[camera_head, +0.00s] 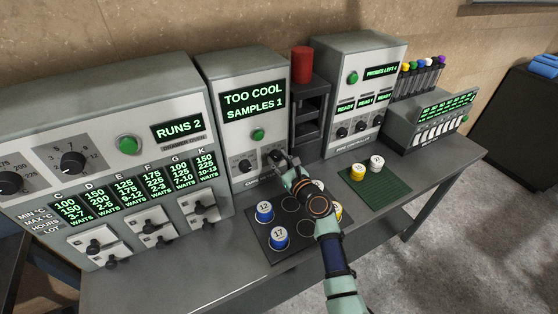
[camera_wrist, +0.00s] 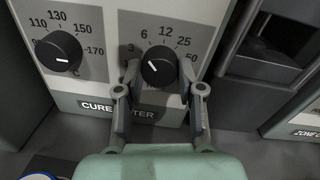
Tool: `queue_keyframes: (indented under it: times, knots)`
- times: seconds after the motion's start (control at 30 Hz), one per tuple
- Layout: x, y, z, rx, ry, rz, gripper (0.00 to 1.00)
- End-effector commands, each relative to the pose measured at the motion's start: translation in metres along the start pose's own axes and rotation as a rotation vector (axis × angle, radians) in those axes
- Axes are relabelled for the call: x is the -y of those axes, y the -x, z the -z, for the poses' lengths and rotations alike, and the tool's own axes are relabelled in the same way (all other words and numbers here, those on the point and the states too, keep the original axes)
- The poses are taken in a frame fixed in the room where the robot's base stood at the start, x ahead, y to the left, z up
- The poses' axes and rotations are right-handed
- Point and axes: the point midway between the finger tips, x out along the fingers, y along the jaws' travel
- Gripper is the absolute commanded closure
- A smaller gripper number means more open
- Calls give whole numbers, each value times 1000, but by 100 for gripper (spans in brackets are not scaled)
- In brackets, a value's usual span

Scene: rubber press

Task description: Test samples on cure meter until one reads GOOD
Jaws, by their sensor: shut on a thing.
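The cure meter (camera_head: 232,145) has a lit display reading "TOO COOL, SAMPLES 1". In the wrist view its temperature knob (camera_wrist: 57,50), marked in °C, is at the left. Its right knob (camera_wrist: 160,66), with a scale running from 3 to 50, is between the fingers of my gripper (camera_wrist: 160,92), which is shut on it. In the head view my gripper (camera_head: 283,160) reaches the front of the meter. Blue samples 12 (camera_head: 264,212) and 17 (camera_head: 279,238) stand on a black mat (camera_head: 262,240). White and yellow samples there are partly hidden by my arm.
A green mat (camera_head: 378,195) to the right bears white sample K (camera_head: 376,163) and a yellow-sided one (camera_head: 358,172). An oven panel reading "RUNS 2" (camera_head: 178,128) is at the left. A dark rack with a red cylinder (camera_head: 302,65) stands right of the meter.

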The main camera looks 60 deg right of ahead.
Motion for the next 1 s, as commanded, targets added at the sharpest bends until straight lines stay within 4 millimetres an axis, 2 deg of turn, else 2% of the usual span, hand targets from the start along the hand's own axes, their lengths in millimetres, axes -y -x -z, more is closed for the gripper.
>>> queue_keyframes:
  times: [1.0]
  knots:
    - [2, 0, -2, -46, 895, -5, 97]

::::

Print the lines from the line containing "Jaws, by their sensor: shut on a thing." to the line containing "The main camera looks 60 deg right of ahead.", both ends included, exactly and with nothing added.

__WRITTEN RESPONSE__
Jaws, by their sensor: shut on a thing.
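The cure meter (camera_head: 232,145) has a lit display reading "TOO COOL, SAMPLES 1". In the wrist view its temperature knob (camera_wrist: 57,50), marked in °C, is at the left. Its right knob (camera_wrist: 160,66), with a scale running from 3 to 50, is between the fingers of my gripper (camera_wrist: 160,92), which is shut on it. In the head view my gripper (camera_head: 283,160) reaches the front of the meter. Blue samples 12 (camera_head: 264,212) and 17 (camera_head: 279,238) stand on a black mat (camera_head: 262,240). White and yellow samples there are partly hidden by my arm.
A green mat (camera_head: 378,195) to the right bears white sample K (camera_head: 376,163) and a yellow-sided one (camera_head: 358,172). An oven panel reading "RUNS 2" (camera_head: 178,128) is at the left. A dark rack with a red cylinder (camera_head: 302,65) stands right of the meter.

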The main camera looks 60 deg right of ahead.

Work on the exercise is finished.